#### [Entries]
··········

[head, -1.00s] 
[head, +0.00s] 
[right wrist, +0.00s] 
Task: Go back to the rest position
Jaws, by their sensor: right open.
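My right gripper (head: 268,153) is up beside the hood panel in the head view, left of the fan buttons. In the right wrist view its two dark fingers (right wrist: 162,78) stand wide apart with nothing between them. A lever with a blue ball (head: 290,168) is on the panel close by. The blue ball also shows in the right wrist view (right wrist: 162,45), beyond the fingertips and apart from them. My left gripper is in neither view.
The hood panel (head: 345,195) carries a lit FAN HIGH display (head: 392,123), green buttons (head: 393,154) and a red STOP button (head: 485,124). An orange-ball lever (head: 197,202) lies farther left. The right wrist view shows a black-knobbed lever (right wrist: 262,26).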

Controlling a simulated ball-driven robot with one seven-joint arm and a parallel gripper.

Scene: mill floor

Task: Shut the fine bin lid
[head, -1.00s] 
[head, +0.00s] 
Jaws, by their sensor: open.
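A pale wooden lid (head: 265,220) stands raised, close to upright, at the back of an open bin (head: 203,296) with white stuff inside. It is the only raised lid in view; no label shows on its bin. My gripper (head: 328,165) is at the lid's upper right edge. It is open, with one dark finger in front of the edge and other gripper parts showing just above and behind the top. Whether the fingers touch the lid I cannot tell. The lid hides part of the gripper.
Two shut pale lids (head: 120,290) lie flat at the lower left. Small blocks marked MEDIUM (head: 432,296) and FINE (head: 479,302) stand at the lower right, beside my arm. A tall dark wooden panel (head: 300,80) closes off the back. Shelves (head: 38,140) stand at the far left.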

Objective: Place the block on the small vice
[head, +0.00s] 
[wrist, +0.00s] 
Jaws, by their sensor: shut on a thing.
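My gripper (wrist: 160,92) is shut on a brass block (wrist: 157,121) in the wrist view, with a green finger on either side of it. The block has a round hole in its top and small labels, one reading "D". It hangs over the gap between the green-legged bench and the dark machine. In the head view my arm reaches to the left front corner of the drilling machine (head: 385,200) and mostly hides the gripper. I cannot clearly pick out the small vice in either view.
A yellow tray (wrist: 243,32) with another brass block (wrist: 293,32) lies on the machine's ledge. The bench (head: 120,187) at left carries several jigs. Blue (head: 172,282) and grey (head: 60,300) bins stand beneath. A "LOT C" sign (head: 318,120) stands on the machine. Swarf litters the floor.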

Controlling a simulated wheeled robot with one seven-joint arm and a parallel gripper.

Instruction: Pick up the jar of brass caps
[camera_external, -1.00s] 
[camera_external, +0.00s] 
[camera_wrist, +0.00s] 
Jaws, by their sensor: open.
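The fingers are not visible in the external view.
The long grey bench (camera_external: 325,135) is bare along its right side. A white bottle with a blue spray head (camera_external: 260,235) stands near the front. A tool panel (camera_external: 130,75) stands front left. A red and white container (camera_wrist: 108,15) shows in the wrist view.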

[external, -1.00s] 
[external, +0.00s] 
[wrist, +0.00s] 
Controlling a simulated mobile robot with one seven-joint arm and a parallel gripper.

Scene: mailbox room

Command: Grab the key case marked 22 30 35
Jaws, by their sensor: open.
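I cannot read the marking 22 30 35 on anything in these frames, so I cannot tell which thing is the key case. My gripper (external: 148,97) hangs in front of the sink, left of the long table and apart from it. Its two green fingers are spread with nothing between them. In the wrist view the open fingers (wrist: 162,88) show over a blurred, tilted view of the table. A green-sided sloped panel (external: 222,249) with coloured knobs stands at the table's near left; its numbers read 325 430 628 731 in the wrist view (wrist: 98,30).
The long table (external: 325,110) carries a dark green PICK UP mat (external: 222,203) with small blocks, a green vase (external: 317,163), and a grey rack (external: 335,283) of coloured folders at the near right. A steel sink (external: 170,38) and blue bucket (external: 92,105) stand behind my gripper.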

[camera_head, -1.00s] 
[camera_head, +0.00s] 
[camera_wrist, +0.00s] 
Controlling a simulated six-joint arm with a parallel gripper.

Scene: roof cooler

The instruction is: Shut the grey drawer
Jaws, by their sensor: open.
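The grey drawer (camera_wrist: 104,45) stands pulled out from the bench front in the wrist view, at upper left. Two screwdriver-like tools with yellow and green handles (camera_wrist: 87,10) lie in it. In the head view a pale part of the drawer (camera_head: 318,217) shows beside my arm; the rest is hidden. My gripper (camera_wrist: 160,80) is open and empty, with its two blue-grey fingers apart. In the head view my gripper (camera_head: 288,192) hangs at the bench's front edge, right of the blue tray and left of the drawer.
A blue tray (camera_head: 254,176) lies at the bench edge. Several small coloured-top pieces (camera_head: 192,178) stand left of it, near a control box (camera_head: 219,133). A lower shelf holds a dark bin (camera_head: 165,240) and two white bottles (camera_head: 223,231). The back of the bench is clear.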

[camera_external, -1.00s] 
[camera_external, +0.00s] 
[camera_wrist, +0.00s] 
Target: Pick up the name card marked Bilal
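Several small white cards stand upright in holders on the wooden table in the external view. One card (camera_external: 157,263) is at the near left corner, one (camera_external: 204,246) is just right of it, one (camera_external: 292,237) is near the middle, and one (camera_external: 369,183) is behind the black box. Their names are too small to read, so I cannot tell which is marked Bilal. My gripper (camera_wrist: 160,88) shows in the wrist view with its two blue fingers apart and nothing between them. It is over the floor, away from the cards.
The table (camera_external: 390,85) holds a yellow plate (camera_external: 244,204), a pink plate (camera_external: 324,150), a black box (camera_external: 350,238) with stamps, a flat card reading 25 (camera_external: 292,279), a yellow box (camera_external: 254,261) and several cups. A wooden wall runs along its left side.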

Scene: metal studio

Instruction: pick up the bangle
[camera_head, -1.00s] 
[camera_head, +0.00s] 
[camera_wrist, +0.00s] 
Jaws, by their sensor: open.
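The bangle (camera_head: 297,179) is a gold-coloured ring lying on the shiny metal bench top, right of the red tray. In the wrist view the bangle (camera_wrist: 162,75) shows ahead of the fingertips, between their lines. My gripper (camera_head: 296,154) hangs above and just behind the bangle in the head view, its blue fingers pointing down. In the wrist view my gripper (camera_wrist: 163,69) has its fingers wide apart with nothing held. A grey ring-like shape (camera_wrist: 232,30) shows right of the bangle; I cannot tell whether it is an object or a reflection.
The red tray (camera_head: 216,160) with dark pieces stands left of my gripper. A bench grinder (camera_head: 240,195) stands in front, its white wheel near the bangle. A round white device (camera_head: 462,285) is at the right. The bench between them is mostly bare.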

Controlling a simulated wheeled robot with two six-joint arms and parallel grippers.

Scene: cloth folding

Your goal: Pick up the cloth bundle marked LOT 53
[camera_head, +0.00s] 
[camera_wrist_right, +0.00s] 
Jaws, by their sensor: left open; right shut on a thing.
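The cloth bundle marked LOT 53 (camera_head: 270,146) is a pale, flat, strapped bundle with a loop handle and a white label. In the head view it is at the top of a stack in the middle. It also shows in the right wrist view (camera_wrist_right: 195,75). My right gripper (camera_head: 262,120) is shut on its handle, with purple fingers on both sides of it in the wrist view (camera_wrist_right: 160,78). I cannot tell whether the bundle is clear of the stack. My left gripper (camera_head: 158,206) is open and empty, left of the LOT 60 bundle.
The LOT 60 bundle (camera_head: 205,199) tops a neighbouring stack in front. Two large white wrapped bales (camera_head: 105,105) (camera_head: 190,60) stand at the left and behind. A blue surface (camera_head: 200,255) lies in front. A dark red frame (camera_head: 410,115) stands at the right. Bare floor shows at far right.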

··········

#### [Stated task]
Exactly those lines that run from the line with "Scene: metal studio" through the line with "[camera_wrist_right, +0.00s]" are to be reproduced; both end lines belong to the range.

#### [Solution]
Scene: metal studio

Instruction: pick up the bangle
[camera_head, -1.00s] 
[camera_head, +0.00s] 
[camera_wrist, +0.00s] 
Jaws, by their sensor: open.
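The bangle (camera_head: 297,179) is a gold-coloured ring lying on the shiny metal bench top, right of the red tray. In the wrist view the bangle (camera_wrist: 162,75) shows ahead of the fingertips, between their lines. My gripper (camera_head: 296,154) hangs above and just behind the bangle in the head view, its blue fingers pointing down. In the wrist view my gripper (camera_wrist: 163,69) has its fingers wide apart with nothing held. A grey ring-like shape (camera_wrist: 232,30) shows right of the bangle; I cannot tell whether it is an object or a reflection.
The red tray (camera_head: 216,160) with dark pieces stands left of my gripper. A bench grinder (camera_head: 240,195) stands in front, its white wheel near the bangle. A round white device (camera_head: 462,285) is at the right. The bench between them is mostly bare.

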Controlling a simulated wheeled robot with two six-joint arms and parallel grippers.

Scene: cloth folding

Your goal: Pick up the cloth bundle marked LOT 53
[camera_head, +0.00s] 
[camera_wrist_right, +0.00s] 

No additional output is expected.